• THE TASK: From the data that follows, print exactly the lines starting at the one containing "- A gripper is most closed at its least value" and ending at the one containing "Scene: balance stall"; include both of them and nothing more.

• COLLECTED MATERIAL:
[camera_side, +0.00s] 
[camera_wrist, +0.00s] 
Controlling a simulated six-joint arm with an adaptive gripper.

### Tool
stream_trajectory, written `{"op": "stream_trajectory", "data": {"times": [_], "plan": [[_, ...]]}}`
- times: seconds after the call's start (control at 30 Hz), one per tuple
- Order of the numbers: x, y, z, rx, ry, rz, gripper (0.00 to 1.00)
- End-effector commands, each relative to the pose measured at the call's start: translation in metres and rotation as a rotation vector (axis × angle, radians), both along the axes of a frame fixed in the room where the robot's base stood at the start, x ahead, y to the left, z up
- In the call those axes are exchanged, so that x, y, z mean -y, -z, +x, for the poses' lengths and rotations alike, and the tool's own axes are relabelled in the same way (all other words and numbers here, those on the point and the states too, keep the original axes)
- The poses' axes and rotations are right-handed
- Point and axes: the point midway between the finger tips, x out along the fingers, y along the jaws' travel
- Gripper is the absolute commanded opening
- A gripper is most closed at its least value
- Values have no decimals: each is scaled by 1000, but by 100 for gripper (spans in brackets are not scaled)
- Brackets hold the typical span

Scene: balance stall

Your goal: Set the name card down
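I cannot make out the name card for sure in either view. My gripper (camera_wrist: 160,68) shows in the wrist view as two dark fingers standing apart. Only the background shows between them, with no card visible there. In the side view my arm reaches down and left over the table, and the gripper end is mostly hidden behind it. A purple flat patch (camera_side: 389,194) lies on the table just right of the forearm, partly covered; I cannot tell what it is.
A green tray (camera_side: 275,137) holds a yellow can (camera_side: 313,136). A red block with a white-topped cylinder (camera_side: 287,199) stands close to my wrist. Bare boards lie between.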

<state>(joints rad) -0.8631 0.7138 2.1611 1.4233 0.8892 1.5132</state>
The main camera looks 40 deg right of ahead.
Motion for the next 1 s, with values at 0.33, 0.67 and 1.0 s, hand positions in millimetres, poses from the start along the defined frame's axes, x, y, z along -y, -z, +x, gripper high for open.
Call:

• SOLUTION TO THE EXERCISE:
- A gripper is most closed at its least value
- Values have no decimals: each is scaled by 1000, but by 100 for gripper (spans in brackets are not scaled)
- Brackets hold the typical span

Scene: balance stall

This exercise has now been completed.